Conversely, in a global setting, the support for these entities manifests itself quite differently. The outcry of foreign competing markets and investors internationally has in current years reached a new high. Chinese SOE advocates claim that if these entities are performing abroad legally and in line with the host state’s systems and regulations, then there should be no opposition to their establishment and operation. Critics of such a stance have argued that China’s internal persecution of human right defenders and activists, as well as minorities such as the Uyghurs, is in violation of international standards of human rights, enshrined in documents such as the Universal Declaration of Human Rights and the UN Convention on the Prevention and Punishment of the Crime of Genocide. As a response to this criticism, China’s “Going Global” strategy has incorporated several laws and regulations covering SOE’s obligations with regards to human rights in an attempt to improve its global public image. Other corporate guidelines and benchmarks have allegedly been incorporated and pursued when investing and operating abroad. More visibly, the latest EU-China investment relations have witnessed further tensions as the EU-China summit was announced to be ‘pushed back until next year’ in December 2021 amidst rising debate concerning human rights standards and key areas of trade.

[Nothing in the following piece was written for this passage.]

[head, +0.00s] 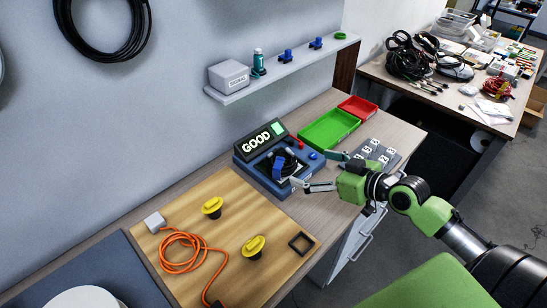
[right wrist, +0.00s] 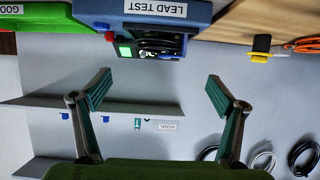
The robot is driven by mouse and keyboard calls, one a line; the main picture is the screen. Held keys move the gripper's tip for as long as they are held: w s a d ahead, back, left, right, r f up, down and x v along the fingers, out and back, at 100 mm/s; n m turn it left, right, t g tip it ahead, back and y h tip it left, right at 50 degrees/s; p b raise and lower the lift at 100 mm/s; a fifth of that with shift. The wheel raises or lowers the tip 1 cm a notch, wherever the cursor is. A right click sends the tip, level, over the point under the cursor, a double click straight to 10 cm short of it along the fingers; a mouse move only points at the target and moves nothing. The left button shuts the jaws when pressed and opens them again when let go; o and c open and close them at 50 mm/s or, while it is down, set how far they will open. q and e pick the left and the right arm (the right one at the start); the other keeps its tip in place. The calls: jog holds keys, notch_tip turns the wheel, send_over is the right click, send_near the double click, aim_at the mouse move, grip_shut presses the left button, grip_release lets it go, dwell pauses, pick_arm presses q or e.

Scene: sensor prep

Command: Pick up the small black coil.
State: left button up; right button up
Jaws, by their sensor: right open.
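The small black coil (head: 284,164) sits on the blue lead test station (head: 247,159), whose screen reads GOOD. Part of a blue piece shows with the coil. In the right wrist view the picture is upside down; the station (right wrist: 182,18) is at the top, and the dark coil (right wrist: 165,44) shows at its opening. My right gripper (head: 309,168) is open and empty, just right of the coil in the head view. In the wrist view its two fingers (right wrist: 160,77) are spread wide, with nothing between them. My left gripper is not in view.
A green tray (head: 329,129) and a red tray (head: 358,107) lie behind the gripper, beside a grey labelled board (head: 377,152). A wooden board (head: 206,226) with an orange cable (head: 181,251) and yellow-topped pieces is at left. A wall shelf (head: 283,69) hangs above.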

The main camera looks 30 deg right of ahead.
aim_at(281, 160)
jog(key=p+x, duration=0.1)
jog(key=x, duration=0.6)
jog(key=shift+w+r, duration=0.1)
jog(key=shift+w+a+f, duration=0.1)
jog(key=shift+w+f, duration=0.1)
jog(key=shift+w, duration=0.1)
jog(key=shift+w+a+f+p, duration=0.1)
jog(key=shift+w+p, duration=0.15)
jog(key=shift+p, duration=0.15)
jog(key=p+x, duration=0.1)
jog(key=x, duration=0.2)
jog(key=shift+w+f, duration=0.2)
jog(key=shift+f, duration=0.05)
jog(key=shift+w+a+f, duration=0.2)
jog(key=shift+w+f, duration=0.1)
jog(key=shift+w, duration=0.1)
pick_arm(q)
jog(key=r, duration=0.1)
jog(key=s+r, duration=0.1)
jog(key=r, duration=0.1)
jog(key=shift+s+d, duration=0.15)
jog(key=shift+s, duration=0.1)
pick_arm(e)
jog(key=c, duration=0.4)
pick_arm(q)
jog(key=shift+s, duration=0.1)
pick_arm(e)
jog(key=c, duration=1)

Nevertheless, ‘normalizing’ these public entities’ commercial operations abroad is of most controversy when SOEs seek to attain the investment protection offered by BITs and other treaties. Attempting to keep these transactions and investments in the purely commercial realm is unfeasible without the political or regulatory involvement of the home state of the SOE in a disputed operation, action, or claim. This occurs when a SOE appears as a claimant in an investment arbitration proceeding even though it does not fall under the traditional understanding or definition of an ‘investor claimant’ operating in the host state as a commercial corporation. Some scholars have suggested that such a politicization may be avoided in the framework of dispute settlement if the Chinese government opts to embrace some form of ‘SOE reform’ (especially for supranational investments). Some recommendations include aspiring for a substantial reduction of state-owned shares in a corporation or entity (for instance to below 50%). However, it would also be significant to decrease the exercise of control by the state over the entity, in addition to rendering internal decision-making processes and operations more transparent, and to facilitate due consideration being given to corporate social responsibility (CSR). All of these variables, as well as the overall purpose of the entity’s operations could be taken into consideration in assessing whether it could qualify as a rightful claimant in an investor-State dispute.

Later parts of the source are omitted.